» DIRECTIONS
Compute the number of lines that include the string "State", then output that number and nothing else.

━━ DATA RECORDS

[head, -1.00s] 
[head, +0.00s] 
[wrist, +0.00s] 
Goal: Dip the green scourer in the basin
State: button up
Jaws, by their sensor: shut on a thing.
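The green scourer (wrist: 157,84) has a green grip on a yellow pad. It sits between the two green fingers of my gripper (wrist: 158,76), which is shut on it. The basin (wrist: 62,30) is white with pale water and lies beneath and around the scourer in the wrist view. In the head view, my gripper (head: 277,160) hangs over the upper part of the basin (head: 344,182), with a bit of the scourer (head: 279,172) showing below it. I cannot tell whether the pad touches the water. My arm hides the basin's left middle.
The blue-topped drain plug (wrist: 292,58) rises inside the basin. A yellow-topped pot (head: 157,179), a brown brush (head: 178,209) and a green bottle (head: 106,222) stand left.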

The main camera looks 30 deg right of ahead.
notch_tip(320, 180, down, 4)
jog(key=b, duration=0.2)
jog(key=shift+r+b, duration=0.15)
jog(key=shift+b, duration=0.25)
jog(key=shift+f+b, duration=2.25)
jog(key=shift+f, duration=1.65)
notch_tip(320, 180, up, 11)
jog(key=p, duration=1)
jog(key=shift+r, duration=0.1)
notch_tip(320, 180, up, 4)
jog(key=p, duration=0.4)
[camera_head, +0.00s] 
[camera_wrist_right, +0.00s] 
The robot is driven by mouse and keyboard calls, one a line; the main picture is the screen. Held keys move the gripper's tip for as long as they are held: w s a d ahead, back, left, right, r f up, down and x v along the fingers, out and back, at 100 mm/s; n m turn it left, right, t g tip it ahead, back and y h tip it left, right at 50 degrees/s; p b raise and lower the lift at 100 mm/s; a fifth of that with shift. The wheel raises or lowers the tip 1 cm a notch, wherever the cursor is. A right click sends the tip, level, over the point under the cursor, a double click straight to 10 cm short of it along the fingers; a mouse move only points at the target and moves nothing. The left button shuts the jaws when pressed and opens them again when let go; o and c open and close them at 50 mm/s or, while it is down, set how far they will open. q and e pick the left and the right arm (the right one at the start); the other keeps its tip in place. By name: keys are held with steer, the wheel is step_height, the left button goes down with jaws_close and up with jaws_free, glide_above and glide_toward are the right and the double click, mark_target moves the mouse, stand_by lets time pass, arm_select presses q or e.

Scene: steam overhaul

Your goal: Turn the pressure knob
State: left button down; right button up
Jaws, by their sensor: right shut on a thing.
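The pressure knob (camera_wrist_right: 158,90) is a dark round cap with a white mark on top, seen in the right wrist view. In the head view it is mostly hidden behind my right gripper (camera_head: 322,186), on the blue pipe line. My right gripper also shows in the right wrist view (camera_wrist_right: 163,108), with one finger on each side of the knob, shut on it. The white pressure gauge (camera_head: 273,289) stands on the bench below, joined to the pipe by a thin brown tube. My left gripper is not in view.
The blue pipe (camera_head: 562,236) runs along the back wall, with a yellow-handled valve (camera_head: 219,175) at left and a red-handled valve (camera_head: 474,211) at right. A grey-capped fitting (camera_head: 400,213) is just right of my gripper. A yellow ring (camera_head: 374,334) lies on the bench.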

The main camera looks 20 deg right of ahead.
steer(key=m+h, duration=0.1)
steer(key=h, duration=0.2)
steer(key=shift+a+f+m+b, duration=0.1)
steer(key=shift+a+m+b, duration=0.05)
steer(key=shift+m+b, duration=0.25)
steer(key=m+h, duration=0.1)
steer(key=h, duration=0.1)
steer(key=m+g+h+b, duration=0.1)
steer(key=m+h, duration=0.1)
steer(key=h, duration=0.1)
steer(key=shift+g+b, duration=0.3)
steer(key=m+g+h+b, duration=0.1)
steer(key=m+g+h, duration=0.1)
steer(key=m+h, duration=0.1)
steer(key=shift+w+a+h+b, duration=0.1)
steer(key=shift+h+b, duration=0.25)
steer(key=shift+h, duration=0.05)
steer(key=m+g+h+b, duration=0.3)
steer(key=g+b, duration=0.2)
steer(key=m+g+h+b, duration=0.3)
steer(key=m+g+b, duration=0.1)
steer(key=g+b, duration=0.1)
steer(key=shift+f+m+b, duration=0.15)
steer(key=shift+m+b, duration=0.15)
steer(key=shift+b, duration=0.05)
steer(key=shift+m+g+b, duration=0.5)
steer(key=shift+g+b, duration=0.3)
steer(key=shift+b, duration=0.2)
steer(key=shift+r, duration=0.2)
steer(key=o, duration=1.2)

━━━━
━━ DATA RECORDS

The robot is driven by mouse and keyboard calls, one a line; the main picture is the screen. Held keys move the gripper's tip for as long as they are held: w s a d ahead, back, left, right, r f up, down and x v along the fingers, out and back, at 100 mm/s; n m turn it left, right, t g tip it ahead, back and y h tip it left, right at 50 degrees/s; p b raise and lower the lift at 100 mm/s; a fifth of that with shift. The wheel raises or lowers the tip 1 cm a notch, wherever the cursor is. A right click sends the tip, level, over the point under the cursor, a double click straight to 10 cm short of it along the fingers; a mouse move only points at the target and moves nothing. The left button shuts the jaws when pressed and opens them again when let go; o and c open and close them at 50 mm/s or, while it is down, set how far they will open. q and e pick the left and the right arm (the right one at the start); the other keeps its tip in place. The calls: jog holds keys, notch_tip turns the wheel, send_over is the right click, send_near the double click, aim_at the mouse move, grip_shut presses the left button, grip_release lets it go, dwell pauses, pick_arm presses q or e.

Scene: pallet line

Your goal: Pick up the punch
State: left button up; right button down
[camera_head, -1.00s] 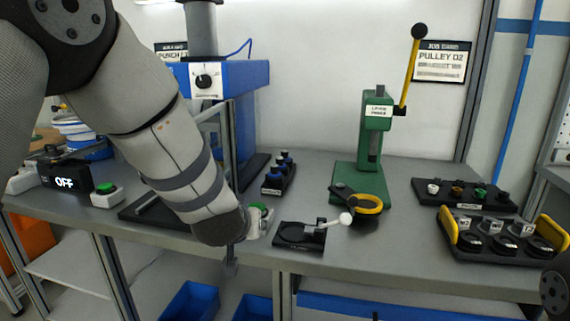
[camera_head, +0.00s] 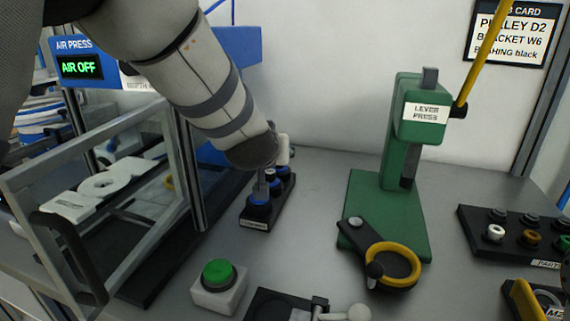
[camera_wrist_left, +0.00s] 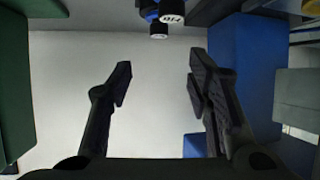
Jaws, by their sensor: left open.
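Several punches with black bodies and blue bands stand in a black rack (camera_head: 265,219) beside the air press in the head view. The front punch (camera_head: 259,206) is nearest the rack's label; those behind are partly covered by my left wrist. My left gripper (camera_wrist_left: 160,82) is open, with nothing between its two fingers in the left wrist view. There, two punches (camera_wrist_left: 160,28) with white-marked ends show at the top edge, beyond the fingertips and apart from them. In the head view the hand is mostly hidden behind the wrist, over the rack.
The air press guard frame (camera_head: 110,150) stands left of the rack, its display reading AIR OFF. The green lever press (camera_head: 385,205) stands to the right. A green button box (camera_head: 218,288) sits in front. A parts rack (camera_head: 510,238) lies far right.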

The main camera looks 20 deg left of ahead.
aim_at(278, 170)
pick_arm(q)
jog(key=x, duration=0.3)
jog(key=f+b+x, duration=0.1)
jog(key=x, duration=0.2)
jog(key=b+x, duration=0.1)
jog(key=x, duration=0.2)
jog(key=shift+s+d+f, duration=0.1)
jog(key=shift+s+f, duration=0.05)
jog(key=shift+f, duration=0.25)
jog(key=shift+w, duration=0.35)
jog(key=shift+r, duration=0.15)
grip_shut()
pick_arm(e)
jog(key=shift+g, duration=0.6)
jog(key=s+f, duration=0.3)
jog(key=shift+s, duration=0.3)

━━━━

» TASK RESPONSE
3